**** INPUT DATA

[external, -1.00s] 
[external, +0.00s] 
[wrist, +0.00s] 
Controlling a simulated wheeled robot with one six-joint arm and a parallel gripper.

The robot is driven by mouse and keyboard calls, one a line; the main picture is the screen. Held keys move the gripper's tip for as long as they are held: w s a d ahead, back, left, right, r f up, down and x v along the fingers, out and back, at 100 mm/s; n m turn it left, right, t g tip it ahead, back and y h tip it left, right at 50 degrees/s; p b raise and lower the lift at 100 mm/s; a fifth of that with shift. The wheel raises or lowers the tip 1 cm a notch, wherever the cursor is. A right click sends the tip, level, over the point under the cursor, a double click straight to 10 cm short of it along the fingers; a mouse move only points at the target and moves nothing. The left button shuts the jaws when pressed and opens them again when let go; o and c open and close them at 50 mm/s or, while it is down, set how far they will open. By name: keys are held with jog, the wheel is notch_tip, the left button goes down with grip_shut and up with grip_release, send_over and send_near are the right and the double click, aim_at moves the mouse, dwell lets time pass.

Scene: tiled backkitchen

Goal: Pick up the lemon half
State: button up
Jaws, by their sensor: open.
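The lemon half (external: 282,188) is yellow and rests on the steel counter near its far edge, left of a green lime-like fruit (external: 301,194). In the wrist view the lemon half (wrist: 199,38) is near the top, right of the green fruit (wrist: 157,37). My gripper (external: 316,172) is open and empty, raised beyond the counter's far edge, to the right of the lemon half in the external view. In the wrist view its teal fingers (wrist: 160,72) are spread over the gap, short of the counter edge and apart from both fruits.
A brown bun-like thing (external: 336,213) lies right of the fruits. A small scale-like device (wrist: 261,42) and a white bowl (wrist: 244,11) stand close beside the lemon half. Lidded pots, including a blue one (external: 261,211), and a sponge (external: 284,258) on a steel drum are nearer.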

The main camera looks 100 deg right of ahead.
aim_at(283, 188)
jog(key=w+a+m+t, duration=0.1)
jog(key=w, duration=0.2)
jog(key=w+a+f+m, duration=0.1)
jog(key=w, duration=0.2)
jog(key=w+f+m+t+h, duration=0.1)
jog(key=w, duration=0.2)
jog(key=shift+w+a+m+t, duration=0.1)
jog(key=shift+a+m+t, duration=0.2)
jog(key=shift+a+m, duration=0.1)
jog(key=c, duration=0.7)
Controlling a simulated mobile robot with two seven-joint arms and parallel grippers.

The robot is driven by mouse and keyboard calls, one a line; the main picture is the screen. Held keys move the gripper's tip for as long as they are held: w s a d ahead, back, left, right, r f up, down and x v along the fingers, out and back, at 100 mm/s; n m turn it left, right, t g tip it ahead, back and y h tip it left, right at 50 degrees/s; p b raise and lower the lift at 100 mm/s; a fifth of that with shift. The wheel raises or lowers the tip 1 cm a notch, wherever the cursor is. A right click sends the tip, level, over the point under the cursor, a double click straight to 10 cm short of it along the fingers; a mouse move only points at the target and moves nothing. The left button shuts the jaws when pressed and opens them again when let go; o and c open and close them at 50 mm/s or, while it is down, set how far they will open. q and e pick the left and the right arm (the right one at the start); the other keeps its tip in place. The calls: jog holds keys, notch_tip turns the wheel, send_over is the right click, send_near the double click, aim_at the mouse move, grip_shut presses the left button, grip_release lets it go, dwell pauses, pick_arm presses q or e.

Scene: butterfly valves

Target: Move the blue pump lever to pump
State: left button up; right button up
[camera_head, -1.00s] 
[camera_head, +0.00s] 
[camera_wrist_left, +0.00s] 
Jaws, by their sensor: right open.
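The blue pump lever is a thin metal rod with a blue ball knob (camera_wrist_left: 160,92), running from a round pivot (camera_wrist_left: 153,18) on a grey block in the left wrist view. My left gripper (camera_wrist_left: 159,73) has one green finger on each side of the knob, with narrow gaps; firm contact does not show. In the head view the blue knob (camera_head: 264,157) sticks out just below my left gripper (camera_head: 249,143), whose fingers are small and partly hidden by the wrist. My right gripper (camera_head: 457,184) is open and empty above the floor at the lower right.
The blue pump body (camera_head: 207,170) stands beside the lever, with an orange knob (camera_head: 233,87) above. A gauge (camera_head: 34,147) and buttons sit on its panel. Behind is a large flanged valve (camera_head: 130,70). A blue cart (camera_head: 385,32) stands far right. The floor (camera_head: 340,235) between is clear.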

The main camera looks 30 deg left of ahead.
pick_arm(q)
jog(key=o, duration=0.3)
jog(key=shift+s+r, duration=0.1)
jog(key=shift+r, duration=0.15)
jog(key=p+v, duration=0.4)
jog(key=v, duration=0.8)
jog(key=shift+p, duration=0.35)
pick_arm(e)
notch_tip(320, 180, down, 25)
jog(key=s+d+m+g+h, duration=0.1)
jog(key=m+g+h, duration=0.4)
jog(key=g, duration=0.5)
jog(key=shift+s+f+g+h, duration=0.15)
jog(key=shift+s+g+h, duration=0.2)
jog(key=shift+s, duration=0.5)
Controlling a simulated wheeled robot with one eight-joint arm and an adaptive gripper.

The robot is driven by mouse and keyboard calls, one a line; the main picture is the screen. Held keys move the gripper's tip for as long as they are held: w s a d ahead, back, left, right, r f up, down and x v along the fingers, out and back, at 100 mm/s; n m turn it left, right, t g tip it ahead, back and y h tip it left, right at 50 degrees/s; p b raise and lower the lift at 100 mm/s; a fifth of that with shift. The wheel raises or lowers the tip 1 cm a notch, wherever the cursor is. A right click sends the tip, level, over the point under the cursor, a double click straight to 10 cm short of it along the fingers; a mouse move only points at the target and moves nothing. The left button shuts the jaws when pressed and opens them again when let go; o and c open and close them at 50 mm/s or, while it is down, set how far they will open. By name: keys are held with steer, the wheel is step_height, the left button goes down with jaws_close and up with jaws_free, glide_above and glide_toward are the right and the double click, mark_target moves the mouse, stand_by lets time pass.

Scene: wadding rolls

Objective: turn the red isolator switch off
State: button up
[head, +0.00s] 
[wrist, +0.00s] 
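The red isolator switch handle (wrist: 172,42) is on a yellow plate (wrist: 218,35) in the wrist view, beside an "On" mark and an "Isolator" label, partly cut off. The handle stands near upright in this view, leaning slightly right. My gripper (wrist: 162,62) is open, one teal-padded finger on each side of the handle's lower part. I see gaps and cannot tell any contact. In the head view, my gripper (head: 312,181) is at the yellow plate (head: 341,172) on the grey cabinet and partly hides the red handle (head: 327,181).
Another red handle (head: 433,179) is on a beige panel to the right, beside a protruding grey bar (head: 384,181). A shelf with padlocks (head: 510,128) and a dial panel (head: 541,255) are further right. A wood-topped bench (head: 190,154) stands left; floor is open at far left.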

********

DIRECTIONS FOR THIS TASK: Please reproduce exactly the lines above, beginning with the first and ending with the line that contains "Controlling a simulated wheeled robot with one six-joint", and include nothing outside that range.

REPLY:
[external, -1.00s] 
[external, +0.00s] 
[wrist, +0.00s] 
Controlling a simulated wheeled robot with one six-joint arm and a parallel gripper.

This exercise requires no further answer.